PROBLEM REQUIREMENTS:
In your copy, include every line of the listing below exactly but none of the pictures.

____

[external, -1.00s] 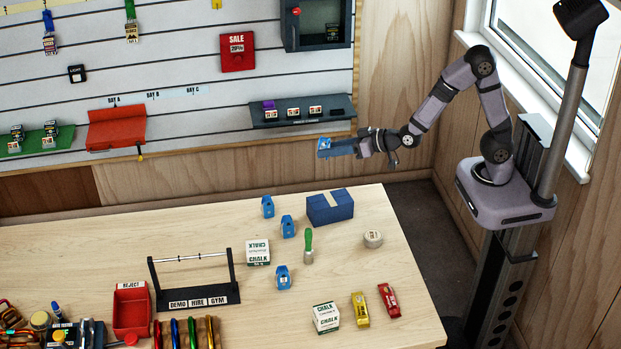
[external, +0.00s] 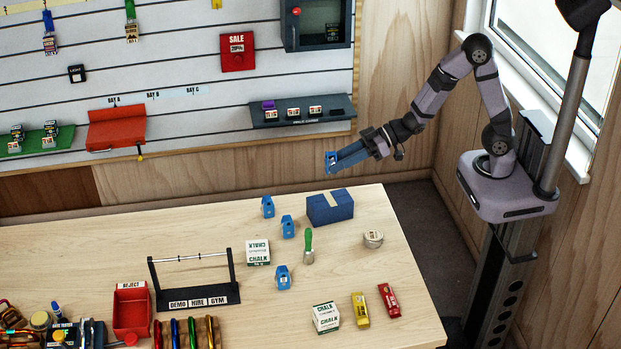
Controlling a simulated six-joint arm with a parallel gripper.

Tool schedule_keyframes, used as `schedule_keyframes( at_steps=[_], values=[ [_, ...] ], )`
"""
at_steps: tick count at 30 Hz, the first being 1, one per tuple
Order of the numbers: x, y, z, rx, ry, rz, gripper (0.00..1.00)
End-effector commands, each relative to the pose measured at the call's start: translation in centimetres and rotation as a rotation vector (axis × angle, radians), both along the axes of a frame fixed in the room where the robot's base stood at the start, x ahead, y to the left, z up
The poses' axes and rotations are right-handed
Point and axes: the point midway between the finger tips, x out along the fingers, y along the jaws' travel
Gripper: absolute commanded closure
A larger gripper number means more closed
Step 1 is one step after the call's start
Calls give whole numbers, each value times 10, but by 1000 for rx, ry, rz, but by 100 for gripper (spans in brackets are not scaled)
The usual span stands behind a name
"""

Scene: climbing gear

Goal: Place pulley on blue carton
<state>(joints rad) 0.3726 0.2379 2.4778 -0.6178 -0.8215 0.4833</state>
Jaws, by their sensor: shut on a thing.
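The blue carton (external: 336,209) lies closed near the far right edge of the table, with a pale tape strip on its top. My gripper (external: 335,160) is above and behind the carton, apart from it, and is shut on a small blue pulley (external: 331,163). The fingers hide part of the held pulley. Other blue pulleys stand on the table left of the carton: one at the back (external: 267,207), one a little nearer (external: 287,227) and one in front (external: 283,277).
A green-handled tool (external: 308,246), a tape roll (external: 373,239) and a chalk box (external: 258,252) lie near the carton. Another chalk box (external: 326,318), a yellow packet (external: 360,310) and a red packet (external: 389,300) are in front.

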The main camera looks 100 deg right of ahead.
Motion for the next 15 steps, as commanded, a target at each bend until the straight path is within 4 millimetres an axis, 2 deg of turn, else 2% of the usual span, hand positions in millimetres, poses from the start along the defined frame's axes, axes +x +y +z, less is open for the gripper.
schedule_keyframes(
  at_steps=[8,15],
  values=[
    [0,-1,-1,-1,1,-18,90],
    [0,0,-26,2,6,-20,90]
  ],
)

____

THE RESPONSE:
[external, -1.00s] 
[external, +0.00s] 
Controlling a simulated six-joint arm with a parallel gripper.

Tool schedule_keyframes, used as `schedule_keyframes( at_steps=[_], values=[ [_, ...] ], )`
"""
at_steps: tick count at 30 Hz, the first being 1, one per tuple
Order of the numbers: x, y, z, rx, ry, rz, gripper (0.00..1.00)
End-effector commands, each relative to the pose measured at the call's start: translation in centimetres and rotation as a rotation vector (axis × angle, radians), both along the axes of a frame fixed in the room where the robot's base stood at the start, x ahead, y to the left, z up
The poses' axes and rotations are right-handed
Point and axes: the point midway between the finger tips, x out along the fingers, y along the jaws' travel
Gripper: absolute commanded closure
A larger gripper number means more closed
Step 1 is one step after the call's start
Calls give whole numbers, each value times 10, but by 1000 for rx, ry, rz, but by 100 for gripper (spans in brackets are not scaled)
The usual span stands behind a name
"""

Scene: climbing gear

Goal: Place pulley on blue carton
<state>(joints rad) 0.3726 0.2379 2.4778 -0.6178 -0.8215 0.4833</state>
Jaws, by their sensor: shut on a thing.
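The blue carton (external: 336,209) lies closed near the far right edge of the table, with a pale tape strip on its top. My gripper (external: 335,160) is above and behind the carton, apart from it, and is shut on a small blue pulley (external: 331,163). The fingers hide part of the held pulley. Other blue pulleys stand on the table left of the carton: one at the back (external: 267,207), one a little nearer (external: 287,227) and one in front (external: 283,277).
A green-handled tool (external: 308,246), a tape roll (external: 373,239) and a chalk box (external: 258,252) lie near the carton. Another chalk box (external: 326,318), a yellow packet (external: 360,310) and a red packet (external: 389,300) are in front.

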The main camera looks 100 deg right of ahead.
Motion for the next 15 steps, as commanded, a target at each bend until the straight path is within 4 millimetres an axis, 2 deg of turn, else 2% of the usual span, hand positions in millimetres, poses from the start along the defined frame's axes, axes +x +y +z, less is open for the gripper.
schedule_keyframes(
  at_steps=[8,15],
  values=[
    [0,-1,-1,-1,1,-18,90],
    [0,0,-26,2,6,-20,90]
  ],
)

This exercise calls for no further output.